▶ **RECORDED DATA**
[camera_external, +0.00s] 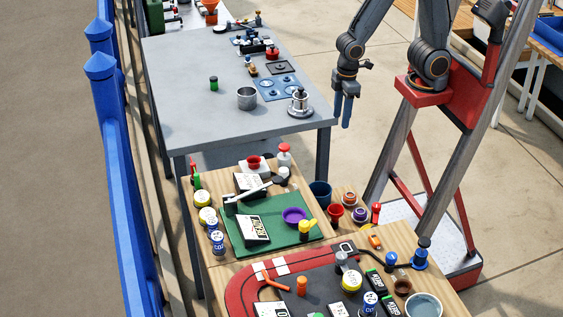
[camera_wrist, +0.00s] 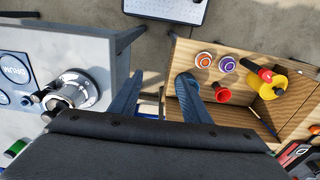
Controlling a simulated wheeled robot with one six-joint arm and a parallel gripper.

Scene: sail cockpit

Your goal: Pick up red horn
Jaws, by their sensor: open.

▶ **REQUIREMENTS**
Quote all the lines above exactly as given. Do not include the pictures.

▶ **RESULT**
[camera_external, +0.00s] 
[camera_wrist, +0.00s] 
Controlling a simulated wheeled robot with one six-joint arm and a parallel gripper.

Scene: sail cockpit

Your goal: Pick up red horn
Jaws, by their sensor: open.

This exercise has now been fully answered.